Après avoir déclaré la demande en interprétation préjudicielle recevable car le principe de la responsabilité extracontractuelle d’un état relève de la compétence interprétative de la Cour, celle-ci a rappelé que cette responsabilité ne peut être engagée que si la règle du droit de l’Union prétendument violée a pour objet de conférer des droits au particulier qui s’en prévaut, que la violation de cette règle est suffisamment caractérisée et qu’il existe un lien de causalité direct entre cette violation et le préjudice subi par le particulier (pts 41 et 43).

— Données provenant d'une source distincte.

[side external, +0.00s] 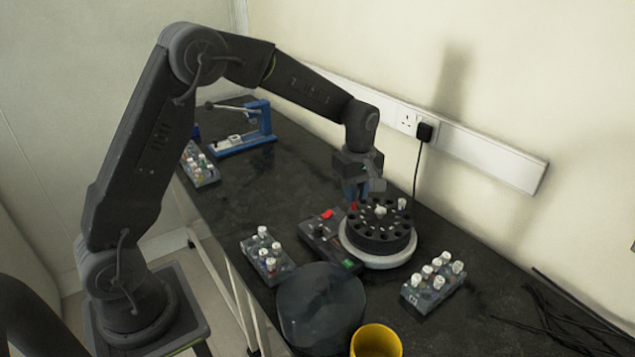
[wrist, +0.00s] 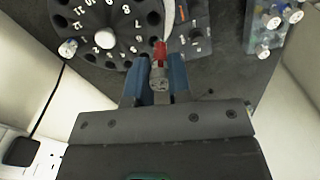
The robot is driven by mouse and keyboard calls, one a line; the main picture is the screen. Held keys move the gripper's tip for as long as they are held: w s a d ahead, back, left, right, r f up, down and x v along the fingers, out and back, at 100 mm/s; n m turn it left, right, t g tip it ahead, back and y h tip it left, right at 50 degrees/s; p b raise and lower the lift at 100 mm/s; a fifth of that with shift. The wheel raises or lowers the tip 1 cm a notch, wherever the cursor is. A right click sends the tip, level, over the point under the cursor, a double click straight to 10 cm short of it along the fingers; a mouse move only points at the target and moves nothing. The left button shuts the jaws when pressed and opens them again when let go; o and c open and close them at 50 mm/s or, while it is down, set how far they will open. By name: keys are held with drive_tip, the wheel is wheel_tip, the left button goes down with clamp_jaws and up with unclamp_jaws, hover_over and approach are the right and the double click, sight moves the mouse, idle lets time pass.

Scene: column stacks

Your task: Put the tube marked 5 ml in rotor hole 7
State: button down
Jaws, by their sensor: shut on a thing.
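My gripper (side external: 362,192) is at the far left edge of the black rotor (side external: 382,240), low over its rim. In the wrist view its two blue fingers (wrist: 159,82) are shut on a tube (wrist: 160,72) with a pale grey cap and a red part. Its volume mark cannot be read. The rotor (wrist: 88,12) has white numbers beside a ring of dark holes, and a pale central knob (wrist: 104,38). The held tube is beside the rotor's edge in the wrist view; whether its tip is inside a hole cannot be told.
A white-capped tube (side external: 402,203) stands in the rotor's far right side. Tube racks stand left (side external: 268,265) and right (side external: 433,290) of the rotor. A dark round lid (side external: 320,305) and yellow cup (side external: 376,343) are in front. A blue press (side external: 262,122) stands behind.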

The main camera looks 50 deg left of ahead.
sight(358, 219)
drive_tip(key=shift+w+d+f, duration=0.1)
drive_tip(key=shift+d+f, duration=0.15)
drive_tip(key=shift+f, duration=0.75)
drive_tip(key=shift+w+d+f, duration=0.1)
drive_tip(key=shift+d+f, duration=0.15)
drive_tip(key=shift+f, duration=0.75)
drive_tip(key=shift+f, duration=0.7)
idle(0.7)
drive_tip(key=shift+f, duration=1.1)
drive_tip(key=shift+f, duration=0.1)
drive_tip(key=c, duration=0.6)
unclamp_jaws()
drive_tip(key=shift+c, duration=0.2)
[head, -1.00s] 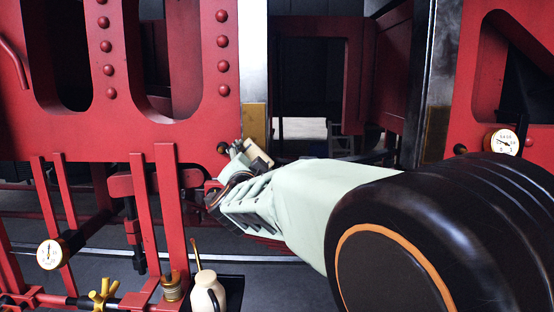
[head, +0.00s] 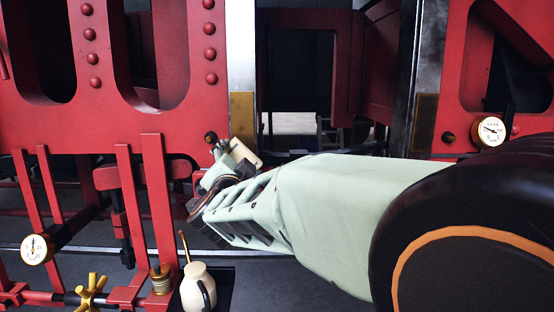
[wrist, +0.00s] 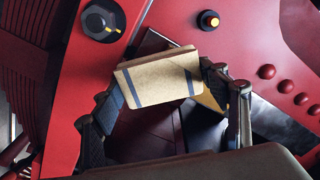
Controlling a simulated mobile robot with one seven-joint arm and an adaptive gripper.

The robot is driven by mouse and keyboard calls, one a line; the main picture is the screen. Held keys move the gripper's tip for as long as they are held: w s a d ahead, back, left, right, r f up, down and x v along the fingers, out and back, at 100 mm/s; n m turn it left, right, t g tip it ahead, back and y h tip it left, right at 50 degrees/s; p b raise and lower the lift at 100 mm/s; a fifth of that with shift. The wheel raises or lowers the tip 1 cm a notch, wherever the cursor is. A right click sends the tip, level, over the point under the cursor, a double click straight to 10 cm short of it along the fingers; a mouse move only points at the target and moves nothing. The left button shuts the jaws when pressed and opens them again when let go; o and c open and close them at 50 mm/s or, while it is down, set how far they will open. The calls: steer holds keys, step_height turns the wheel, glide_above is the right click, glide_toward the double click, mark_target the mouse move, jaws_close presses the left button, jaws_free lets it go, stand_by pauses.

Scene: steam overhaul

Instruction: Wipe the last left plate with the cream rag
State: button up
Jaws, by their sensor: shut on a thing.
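The cream rag (head: 245,152) is a folded pad with dark blue stripes, seen large in the wrist view (wrist: 160,80). My gripper (head: 228,160) is shut on it, one finger at each side in the wrist view (wrist: 165,105). A brass-coloured plate (head: 242,112) sits at the foot of the left steel upright. The rag is at the plate's lower end in the head view and hides part of it. I cannot tell whether they touch. A similar plate (head: 425,122) is on the right upright.
The red frame (head: 60,120) with rivets and oval openings stands around the uprights. A dark knob (head: 211,137) is close left of the rag. Red bars (head: 155,215), a gauge (head: 37,248) and a cream oil can (head: 198,288) stand lower left. Another gauge (head: 490,131) is at right.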

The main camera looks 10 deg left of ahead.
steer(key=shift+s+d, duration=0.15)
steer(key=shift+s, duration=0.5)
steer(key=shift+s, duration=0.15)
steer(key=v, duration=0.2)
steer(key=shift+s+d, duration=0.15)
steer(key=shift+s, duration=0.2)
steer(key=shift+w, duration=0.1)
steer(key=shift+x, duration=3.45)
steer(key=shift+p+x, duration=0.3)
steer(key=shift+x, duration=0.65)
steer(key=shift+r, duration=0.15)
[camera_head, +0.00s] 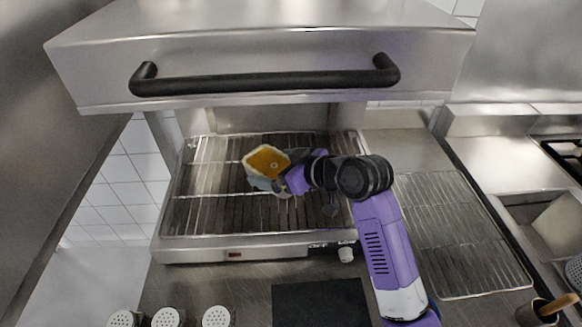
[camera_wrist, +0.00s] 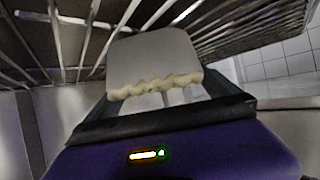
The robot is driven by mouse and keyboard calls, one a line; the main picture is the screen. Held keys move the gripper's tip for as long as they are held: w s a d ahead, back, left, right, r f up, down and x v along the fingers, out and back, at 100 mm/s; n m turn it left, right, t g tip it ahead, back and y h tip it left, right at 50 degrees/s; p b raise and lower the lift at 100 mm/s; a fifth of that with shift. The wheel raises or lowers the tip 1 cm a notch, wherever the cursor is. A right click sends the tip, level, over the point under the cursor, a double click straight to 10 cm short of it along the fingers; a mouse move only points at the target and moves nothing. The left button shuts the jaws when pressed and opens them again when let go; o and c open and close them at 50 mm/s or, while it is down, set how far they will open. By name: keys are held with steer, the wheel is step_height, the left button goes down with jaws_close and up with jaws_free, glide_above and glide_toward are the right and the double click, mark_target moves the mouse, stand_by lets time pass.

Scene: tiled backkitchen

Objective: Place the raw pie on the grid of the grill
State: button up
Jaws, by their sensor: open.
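The raw pie (camera_head: 266,160), with an orange-yellow filling and a pale crust, shows over the grid (camera_head: 215,215) of the grill, left of the grid's middle. In the wrist view the pie (camera_wrist: 155,60) shows a plain pale side and a wavy crust edge, close in front of my gripper (camera_wrist: 165,100), with grid bars around it. In the head view my gripper (camera_head: 268,183) is right at the pie's lower edge, and its jaws are open. I cannot tell whether the pie touches the fingers or rests fully on the bars.
The grill's raised hood (camera_head: 265,55) with a black handle (camera_head: 265,84) hangs above the grid. A wire rack (camera_head: 460,235) lies to the right. Several shakers (camera_head: 216,317) and a dark mat (camera_head: 320,303) are on the counter in front.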

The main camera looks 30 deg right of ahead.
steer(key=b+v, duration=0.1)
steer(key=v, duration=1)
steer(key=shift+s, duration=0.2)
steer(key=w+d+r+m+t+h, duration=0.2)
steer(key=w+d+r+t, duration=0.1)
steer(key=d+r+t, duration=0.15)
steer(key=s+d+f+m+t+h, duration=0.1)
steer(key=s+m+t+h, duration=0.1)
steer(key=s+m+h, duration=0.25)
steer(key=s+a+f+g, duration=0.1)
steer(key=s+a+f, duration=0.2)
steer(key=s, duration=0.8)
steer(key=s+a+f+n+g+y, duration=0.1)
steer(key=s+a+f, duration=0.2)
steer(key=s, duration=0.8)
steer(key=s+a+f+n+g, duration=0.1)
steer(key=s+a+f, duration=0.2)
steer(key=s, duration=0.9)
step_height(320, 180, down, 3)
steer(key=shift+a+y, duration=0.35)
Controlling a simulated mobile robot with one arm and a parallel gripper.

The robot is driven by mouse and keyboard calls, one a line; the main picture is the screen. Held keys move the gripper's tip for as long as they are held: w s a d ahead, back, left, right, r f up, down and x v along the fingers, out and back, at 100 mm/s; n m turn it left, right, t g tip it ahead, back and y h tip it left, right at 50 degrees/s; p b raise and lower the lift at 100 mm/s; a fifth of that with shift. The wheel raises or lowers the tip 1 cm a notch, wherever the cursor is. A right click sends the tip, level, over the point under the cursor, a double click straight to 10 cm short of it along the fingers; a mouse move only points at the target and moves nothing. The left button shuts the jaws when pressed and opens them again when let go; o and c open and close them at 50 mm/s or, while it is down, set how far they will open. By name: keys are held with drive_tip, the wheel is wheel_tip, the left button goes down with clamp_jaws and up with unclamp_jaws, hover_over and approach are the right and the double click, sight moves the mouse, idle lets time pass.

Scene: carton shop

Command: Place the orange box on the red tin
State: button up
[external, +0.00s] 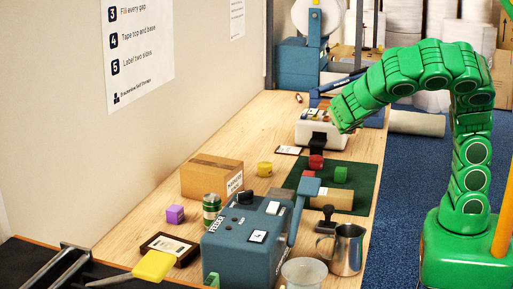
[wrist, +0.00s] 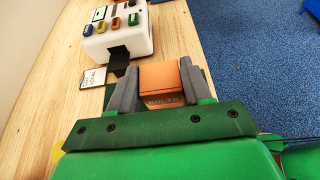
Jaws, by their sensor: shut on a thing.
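My gripper (wrist: 158,92) is shut on the orange box (wrist: 162,80), which has lettering on its near face and sits between the two grey fingers in the wrist view. In the external view my gripper (external: 338,118) hangs in front of the white device, and I cannot make out the box there. A small red, round-looking thing (external: 316,161) stands at the green mat's far side, with another red piece (external: 308,174) just in front of it. I cannot tell for sure which is the red tin. Neither shows clearly in the wrist view.
The green mat (external: 366,178) also bears a green block (external: 341,174). The white device (wrist: 120,36) with coloured buttons stands beyond it, beside a card (wrist: 93,77). A carton (external: 211,177), yellow piece (external: 264,169), blue feeder machine (external: 240,250) and metal jug (external: 347,250) stand nearer.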

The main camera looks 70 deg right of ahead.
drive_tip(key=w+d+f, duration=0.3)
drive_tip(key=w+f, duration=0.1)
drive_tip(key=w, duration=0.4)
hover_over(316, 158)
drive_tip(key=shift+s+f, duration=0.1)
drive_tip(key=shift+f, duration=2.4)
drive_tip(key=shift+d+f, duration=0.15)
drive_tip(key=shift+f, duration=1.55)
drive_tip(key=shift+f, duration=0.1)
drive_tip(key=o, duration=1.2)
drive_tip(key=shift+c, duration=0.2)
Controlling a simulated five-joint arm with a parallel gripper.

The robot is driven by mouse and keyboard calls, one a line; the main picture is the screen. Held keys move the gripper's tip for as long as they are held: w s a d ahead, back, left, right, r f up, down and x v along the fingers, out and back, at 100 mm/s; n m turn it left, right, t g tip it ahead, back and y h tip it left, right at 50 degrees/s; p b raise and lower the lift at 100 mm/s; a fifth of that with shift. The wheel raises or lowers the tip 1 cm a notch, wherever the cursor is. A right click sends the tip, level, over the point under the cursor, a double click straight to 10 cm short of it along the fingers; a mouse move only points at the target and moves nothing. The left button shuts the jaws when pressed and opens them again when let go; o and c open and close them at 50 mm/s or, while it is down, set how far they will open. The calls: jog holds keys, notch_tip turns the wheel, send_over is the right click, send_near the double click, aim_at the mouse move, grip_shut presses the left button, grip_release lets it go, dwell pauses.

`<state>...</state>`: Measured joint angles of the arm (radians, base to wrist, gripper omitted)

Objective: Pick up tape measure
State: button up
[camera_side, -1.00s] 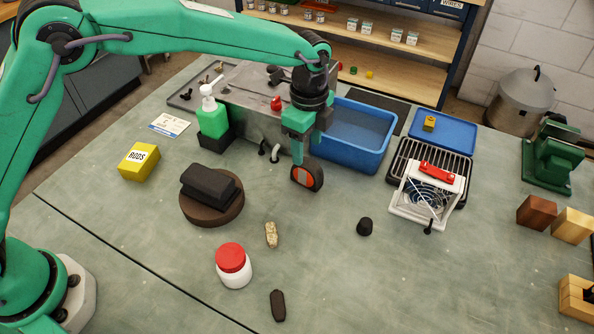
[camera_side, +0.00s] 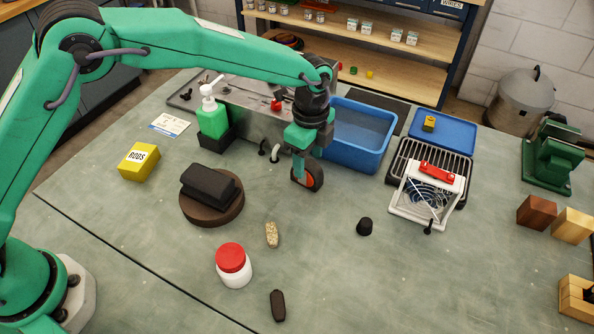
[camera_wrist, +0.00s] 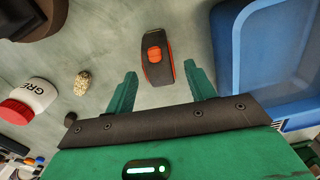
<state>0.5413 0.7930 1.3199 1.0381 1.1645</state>
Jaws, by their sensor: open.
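The tape measure (camera_side: 315,182) is black with an orange face and stands on edge on the bench in the side view, in front of the blue tub. My gripper (camera_side: 304,172) is right over it, pointing down, and a green finger hides part of its face. In the wrist view the tape measure (camera_wrist: 157,55) shows its narrow black side with an orange patch. The two fingers of my gripper (camera_wrist: 160,70) are apart, one on each side of its line, with visible gaps. I cannot tell whether either finger touches it.
The blue tub (camera_side: 345,150) stands close behind on the right, its wall near one finger in the wrist view. A green soap bottle (camera_side: 212,118) and a dark round block (camera_side: 200,216) are to the left. A white fan (camera_side: 425,200) is right.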

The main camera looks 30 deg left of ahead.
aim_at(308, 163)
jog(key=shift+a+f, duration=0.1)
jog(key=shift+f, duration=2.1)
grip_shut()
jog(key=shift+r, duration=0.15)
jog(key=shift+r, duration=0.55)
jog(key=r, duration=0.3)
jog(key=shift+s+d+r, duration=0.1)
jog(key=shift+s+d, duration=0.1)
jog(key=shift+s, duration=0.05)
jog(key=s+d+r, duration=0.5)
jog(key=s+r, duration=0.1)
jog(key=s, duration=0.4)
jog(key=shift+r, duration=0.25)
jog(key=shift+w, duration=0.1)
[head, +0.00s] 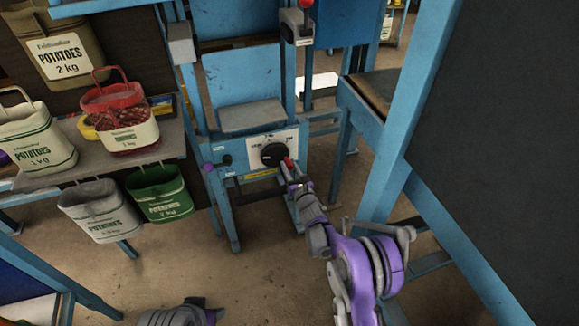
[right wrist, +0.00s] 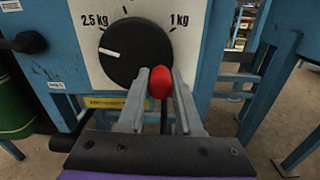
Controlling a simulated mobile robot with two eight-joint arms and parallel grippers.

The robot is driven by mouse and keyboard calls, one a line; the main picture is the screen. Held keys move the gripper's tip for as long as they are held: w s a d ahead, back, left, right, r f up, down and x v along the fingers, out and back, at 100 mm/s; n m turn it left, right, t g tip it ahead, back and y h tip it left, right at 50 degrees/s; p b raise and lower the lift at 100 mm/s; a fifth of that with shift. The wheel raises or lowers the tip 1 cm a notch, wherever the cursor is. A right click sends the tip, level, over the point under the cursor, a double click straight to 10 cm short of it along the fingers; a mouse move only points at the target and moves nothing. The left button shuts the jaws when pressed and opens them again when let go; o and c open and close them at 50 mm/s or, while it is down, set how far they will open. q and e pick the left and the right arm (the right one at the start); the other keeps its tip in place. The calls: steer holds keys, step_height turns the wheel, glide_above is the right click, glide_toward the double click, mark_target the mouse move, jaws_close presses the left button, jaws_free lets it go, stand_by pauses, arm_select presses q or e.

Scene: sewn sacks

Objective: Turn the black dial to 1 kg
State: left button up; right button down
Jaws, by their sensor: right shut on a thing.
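The black dial (head: 273,155) sits on a white plate on the front of a blue machine. In the right wrist view the dial (right wrist: 132,48) has a white mark on its left side, pointing left just below the "2.5 kg" label (right wrist: 95,19). The "1 kg" label (right wrist: 179,20) is at its upper right. A red knob (right wrist: 160,82) is at the dial's lower right edge. My right gripper (right wrist: 160,90) is shut on the red knob, one finger on each side.
Left of the dial is a shelf (head: 32,182) with sacks on and around it, among them a red one (head: 122,115) and a green one (head: 160,192). A blue frame with a dark panel (head: 510,140) stands at right.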

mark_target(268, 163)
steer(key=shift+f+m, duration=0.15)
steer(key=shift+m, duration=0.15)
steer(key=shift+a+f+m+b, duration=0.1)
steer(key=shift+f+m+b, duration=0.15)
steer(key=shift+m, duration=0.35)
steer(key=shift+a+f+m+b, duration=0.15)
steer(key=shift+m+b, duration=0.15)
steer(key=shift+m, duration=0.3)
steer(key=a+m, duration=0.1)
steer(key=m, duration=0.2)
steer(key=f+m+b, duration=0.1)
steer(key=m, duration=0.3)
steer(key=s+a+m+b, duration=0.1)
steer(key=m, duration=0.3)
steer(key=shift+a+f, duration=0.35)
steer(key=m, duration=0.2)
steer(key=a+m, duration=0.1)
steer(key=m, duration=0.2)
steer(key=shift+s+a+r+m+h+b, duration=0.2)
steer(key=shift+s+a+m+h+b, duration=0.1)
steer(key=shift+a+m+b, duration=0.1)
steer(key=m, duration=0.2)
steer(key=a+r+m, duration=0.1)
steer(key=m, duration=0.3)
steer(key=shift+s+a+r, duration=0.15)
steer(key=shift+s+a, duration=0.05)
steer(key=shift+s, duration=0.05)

Ainsi, dans le cadre d’un litige comme celui au principal, où tous les éléments se cantonnent à l’intérieur d’un seul Etat membre, il est nécessaire d’examiner si le particulier retire des droits des dispositions du droit de l’Union européenne (art. 49, 56 et 63 TFUE) prétendument violées (pts 46 et 47). En effet, les dispositions du traité FUE en matière de libre circulation des services, des capitaux et de liberté d’établissement n’ont pas vocation à s’appliquer à une situation purement interne à un Etat membre (pt 47).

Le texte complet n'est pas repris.